» **Task description**
Write out the material exactly. Do not include the pictures.

» **Available data**
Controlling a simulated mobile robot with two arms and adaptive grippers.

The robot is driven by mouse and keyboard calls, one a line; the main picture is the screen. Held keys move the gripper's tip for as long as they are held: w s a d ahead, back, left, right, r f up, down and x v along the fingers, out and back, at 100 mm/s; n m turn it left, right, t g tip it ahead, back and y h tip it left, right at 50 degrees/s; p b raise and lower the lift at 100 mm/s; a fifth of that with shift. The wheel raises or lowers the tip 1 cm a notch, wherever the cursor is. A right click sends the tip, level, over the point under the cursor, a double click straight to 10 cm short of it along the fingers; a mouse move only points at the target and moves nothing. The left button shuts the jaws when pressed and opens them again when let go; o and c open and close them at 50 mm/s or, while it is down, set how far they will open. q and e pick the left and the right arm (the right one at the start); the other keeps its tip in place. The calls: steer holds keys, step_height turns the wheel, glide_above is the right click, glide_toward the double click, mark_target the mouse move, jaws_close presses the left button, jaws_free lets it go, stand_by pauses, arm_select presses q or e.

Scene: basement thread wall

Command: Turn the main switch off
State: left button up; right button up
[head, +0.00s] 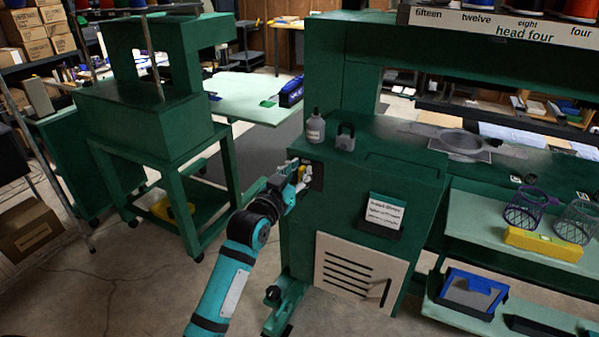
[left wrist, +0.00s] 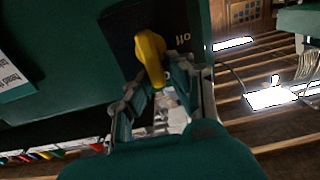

» **Solved exercise**
Controlling a simulated mobile robot with two arms and adaptive grippers.

The robot is driven by mouse and keyboard calls, one a line; the main picture is the screen. Held keys move the gripper's tip for as long as they are held: w s a d ahead, back, left, right, r f up, down and x v along the fingers, out and back, at 100 mm/s; n m turn it left, right, t g tip it ahead, back and y h tip it left, right at 50 degrees/s; p b raise and lower the lift at 100 mm/s; a fifth of that with shift. The wheel raises or lowers the tip 1 cm a notch, wherever the cursor is. A right click sends the tip, level, over the point under the cursor, a double click straight to 10 cm short of it along the fingers; a mouse move only points at the target and moves nothing. The left button shuts the jaws when pressed and opens them again when let go; o and c open and close them at 50 mm/s or, while it is down, set how far they will open. q and e pick the left and the right arm (the right one at the start); the other keeps its tip in place. The calls: steer holds keys, step_height turns the wheel, glide_above is the right click, glide_toward the double click, mark_target the mouse move, jaws_close presses the left button, jaws_free lets it go, stand_by pauses, arm_select presses q or e.

Scene: basement thread wall

Command: Turn the main switch off
State: left button up; right button up
[head, +0.00s] 
[left wrist, +0.00s] 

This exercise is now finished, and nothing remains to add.